Ещё в прошлом году я узнал, что в селе Каменке Болховского уезда есть старик-сказочник ста двух лет, который славится своим умением заинтересовать слушателе сказкой,- и не только ребятишек, но часто и собравшихся в кружок взрослых. В этом году прежде чем отправиться в поездку, по намеченному заранее плану, я поехал 23 мая в село Каменку, чтобы послушать и записать сказки Серёгина. Пользуясь любезностью и гостеприимством священника этого села и содействия в работе его сына, семинариста, я прожил там 5 дней в течение которых мне удалось записать от Ермолая Серёгина 32 сказки. Как и всегда, крестьянам странною казалась моя миссия - собирание сказок, но после непродолжительных бесед с ними мне удалось заинтересовать их фотографированием села, где каждый хотел сняться, а также и фонографом, в исполнении которого они с удовольствием слушали собственные песни. Незадолго до моего приезда, уехал из села Каменка их односельчанин, молодой парень, живущий в Москве в каком-то ресторане, он привозил с собой граммофон, слушать который собиралось всё село,- этим он облегчил мне запись фонографом и подготовил интерес крестьян к моей работе, способствуя косвенным путём и записыванию сказок. Местом работы я выбрал избу Серёгиных, так как жена его племянника жила в не один год в губернском городе у фотографа и, считая себя понимающим человеком, более культурным среди односельчан, полагала для себя честью помочь своим участием моей работе. Благодаря ей, мне удалось разговорить старика и, перейдя затем непосредственно к моей ближайшей цели, записывать сказки. Семья Серёгиных считается в селе довольно зажиточной. Большею частью я работал в хате, которая произвела на меня отрадное впечатление своей чистотой: земляной пол, ровный, гладко выметенный, выбеленная "матица", прибранный "напол", чистые белые досчатые полати и, вероятно, недавно выбеленная печь, чисто вымытые скамейки у стены, идущей от печи у окон, "коник" и большой деревянный стол, покрытый чистой скатертью, - всё это простотой своего уюта невольно располагало к работе. В этой хате я проводил почти всё время, обедая вместе с семьёй Серёгина и угощая её незатейливыми деревенскими гостинцами. В семье Серёгина ко мне относились очень хорошо, делились своими заботами, интересовались моей работой и всячески старались помочь мне.
-----------------------------------------------------------------------------
Далее в докладе следует описание записи в селе Каменка народных песен с помощью фонографа, - О.В.

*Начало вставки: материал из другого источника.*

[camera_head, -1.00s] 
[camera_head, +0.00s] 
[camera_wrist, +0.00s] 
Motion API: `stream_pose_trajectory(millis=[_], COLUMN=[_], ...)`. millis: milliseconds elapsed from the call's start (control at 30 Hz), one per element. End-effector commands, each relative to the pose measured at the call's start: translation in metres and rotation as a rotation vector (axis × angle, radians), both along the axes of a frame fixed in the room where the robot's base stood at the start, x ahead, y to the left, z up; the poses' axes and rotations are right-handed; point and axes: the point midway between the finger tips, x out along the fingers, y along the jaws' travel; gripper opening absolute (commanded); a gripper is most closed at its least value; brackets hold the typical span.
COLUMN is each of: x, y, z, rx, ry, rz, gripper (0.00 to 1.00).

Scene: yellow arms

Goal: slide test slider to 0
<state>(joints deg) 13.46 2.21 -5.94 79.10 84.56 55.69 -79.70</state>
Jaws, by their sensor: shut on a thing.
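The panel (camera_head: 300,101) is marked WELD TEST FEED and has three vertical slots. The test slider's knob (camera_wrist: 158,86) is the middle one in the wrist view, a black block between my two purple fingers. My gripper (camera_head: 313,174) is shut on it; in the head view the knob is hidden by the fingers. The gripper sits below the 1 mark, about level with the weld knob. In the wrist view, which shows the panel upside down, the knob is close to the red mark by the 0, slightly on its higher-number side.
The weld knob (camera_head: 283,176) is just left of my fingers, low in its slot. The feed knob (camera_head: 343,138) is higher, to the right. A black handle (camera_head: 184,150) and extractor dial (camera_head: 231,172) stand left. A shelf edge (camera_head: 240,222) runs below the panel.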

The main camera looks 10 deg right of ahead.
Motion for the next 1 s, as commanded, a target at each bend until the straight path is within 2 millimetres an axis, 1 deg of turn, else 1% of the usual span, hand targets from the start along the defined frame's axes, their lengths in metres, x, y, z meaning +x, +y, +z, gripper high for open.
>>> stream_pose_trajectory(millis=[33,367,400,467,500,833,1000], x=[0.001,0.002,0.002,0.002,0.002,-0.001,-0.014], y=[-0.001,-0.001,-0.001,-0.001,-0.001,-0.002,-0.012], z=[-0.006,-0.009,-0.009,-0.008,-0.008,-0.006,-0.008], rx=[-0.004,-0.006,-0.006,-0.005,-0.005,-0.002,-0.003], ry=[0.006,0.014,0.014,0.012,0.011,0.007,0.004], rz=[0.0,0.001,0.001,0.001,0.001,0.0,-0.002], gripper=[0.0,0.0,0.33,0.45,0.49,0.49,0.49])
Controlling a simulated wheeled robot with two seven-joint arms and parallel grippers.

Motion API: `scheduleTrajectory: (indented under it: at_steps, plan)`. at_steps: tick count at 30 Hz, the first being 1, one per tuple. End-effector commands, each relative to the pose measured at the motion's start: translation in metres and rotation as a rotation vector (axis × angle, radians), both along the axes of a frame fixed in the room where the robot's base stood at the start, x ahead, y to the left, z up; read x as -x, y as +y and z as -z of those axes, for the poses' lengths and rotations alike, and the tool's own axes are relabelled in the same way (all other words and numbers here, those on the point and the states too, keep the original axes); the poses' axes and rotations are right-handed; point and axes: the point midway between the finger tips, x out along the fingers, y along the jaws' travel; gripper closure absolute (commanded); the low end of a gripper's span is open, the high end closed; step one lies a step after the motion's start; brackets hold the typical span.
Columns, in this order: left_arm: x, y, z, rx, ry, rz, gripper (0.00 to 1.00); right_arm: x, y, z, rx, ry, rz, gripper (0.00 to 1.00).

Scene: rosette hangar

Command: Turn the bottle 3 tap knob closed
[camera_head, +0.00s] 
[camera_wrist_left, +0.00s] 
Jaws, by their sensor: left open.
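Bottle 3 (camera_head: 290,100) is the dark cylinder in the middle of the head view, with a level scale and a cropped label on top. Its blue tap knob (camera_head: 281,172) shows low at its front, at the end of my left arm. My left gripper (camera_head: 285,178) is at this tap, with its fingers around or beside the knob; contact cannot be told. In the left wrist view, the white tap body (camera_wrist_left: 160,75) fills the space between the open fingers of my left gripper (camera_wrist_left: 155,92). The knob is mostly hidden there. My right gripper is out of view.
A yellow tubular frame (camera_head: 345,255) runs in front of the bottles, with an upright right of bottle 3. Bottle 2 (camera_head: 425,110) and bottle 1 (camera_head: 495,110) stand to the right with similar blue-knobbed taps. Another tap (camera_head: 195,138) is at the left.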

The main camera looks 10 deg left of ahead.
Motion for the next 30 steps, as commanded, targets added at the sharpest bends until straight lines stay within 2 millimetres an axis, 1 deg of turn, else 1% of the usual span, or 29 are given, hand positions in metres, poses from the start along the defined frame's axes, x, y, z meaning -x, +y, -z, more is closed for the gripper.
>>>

-----------------------------------------------------------------------------
Крестьяне относились к работе хорошо, и не было среди них элемента, вносящего недоверие к собирателю. Был один момент, когда лавочник начал было по-своему объяснять крестьянам моё пребывание в селе, но, после того, как я зашёл к нему купить махорки и поговорил с ним, он больше не вмешивался в мою работу и прислал даже мать своей жены, Христинью Зюляеву, рассказывать мне сказки.
К фотографированию относились в селе Каменке с большим интересом и просили снимать, предлагая даже плату. Когда я проходил по селу с аппаратом, то за мной всегда следовала толпа ребятишек; они своим посредничеством помогали мне прослушать лишнюю сказку старика Серёгина, напоминая ему забытые, но слышанные от него раньше.
Ермолай Серёгин - среднего роста, коренастый и немного сутуловатый старик. Дед - весь седой; борода и усы его выцвели и местами из седых стали зеленовато-рыжими. Он держится ещё довольно бодро на ногах и помогает "по дому" по его выражению, - хотя помощь его заключается лишь в том, что он целый день ворчит на жену своего племянника, да разве иногда сделает "на запас чеку". Когда я застал его за такой работой, он деловитым тоном ребёнка сказал, обращаясь ко мне: " ведь вот ерунда, а у хазяйстве усякая мелачь нужна - дома-то мала работников, а не сделай, хватаютца и нету". Серёгин - неграмотный, хотя очень любит книжки, и когда бывал раньше в городе, то привозил их своему племяннику, который довольно хорошо читает. Дед любит слушать, как читают о чудесах угодников или рассказы из истории. Несмотря на свои 102 года, он любит до сих пор трудиться: заботливо пойдёт на поле, посмотрит на покосы или хлеб, возвратится домой и поделится своими впечатлениями с племянником, на плечах которого лежит всё хозяйство. Он ещё помнит французов, вероятно, случайно отставших и заблудившихся или просто пленных, которых проводили через село. Рассказывает он об этом так. "Пригнали к нам партию голодных французов; человек пять и зашло в хату к отцу, а его дома не было; мать одна оставалась, а я на печи лежал, маленький ещё был. Гляжу, показывают они что-то руками матери, бормочут по своему, а ничего не поймёшь; после-т я догадался, что они есть хотят и пить. Мать ето пошла в погреб за квасом, а на столе стоял кубан молока; ани увидали его, да и выпили всё молоко; мать принесла квасу, глядь, а молока-то нет; она давай их ругать, а что толку ругать? - все равно ничего не понимают. Да так-то вот я и увидал французов".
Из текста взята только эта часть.